* TASK BRIEF:
Copy out the listing in full, exactly as written, but not its pictures.

## Begin

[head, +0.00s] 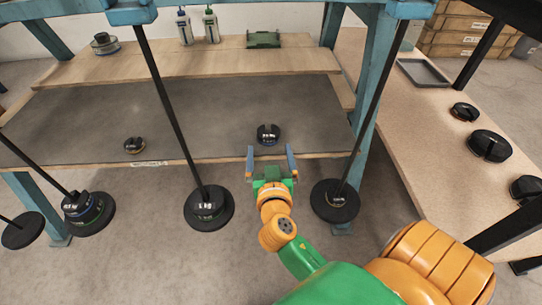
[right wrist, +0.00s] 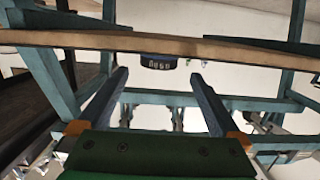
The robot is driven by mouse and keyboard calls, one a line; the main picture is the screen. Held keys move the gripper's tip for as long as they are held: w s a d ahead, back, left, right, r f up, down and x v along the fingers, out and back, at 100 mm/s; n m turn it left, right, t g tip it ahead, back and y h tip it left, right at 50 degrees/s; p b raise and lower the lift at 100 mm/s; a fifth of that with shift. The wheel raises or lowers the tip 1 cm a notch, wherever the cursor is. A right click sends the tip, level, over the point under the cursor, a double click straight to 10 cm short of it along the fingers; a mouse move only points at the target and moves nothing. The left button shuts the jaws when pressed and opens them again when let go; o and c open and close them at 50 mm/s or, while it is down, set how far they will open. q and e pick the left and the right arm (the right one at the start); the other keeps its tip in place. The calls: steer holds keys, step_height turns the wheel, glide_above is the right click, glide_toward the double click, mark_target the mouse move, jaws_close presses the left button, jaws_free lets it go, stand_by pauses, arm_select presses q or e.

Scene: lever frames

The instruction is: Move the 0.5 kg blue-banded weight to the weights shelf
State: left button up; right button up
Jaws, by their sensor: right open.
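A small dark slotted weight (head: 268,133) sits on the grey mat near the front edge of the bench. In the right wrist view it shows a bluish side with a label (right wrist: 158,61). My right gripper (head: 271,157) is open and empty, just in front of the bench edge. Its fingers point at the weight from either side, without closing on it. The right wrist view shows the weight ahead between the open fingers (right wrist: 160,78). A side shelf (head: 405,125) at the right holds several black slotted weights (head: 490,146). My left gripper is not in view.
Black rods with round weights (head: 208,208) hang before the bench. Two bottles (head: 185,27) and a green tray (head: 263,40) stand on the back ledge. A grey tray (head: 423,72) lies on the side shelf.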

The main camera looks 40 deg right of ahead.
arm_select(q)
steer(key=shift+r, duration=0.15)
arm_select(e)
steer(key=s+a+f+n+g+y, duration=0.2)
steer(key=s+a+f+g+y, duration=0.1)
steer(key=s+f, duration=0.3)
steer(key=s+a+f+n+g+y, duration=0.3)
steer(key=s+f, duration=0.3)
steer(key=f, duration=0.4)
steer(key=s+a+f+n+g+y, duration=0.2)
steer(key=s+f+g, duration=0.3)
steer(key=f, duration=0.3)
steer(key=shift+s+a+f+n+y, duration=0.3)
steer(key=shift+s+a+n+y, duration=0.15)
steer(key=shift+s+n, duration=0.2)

## End

* THE SOLUTION:
[head, +0.00s] 
[right wrist, +0.00s] 
The robot is driven by mouse and keyboard calls, one a line; the main picture is the screen. Held keys move the gripper's tip for as long as they are held: w s a d ahead, back, left, right, r f up, down and x v along the fingers, out and back, at 100 mm/s; n m turn it left, right, t g tip it ahead, back and y h tip it left, right at 50 degrees/s; p b raise and lower the lift at 100 mm/s; a fifth of that with shift. The wheel raises or lowers the tip 1 cm a notch, wherever the cursor is. A right click sends the tip, level, over the point under the cursor, a double click straight to 10 cm short of it along the fingers; a mouse move only points at the target and moves nothing. The left button shuts the jaws when pressed and opens them again when let go; o and c open and close them at 50 mm/s or, while it is down, set how far they will open. q and e pick the left and the right arm (the right one at the start); the other keeps its tip in place. The calls: steer holds keys, step_height turns the wheel, glide_above is the right click, glide_toward the double click, mark_target the mouse move, jaws_close presses the left button, jaws_free lets it go, stand_by pauses, arm_select presses q or e.

Scene: lever frames

The instruction is: Move the 0.5 kg blue-banded weight to the weights shelf
State: left button up; right button up
Jaws, by their sensor: right open.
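A small dark slotted weight (head: 268,133) sits on the grey mat near the front edge of the bench. In the right wrist view it shows a bluish side with a label (right wrist: 158,61). My right gripper (head: 271,157) is open and empty, just in front of the bench edge. Its fingers point at the weight from either side, without closing on it. The right wrist view shows the weight ahead between the open fingers (right wrist: 160,78). A side shelf (head: 405,125) at the right holds several black slotted weights (head: 490,146). My left gripper is not in view.
Black rods with round weights (head: 208,208) hang before the bench. Two bottles (head: 185,27) and a green tray (head: 263,40) stand on the back ledge. A grey tray (head: 423,72) lies on the side shelf.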

The main camera looks 40 deg right of ahead.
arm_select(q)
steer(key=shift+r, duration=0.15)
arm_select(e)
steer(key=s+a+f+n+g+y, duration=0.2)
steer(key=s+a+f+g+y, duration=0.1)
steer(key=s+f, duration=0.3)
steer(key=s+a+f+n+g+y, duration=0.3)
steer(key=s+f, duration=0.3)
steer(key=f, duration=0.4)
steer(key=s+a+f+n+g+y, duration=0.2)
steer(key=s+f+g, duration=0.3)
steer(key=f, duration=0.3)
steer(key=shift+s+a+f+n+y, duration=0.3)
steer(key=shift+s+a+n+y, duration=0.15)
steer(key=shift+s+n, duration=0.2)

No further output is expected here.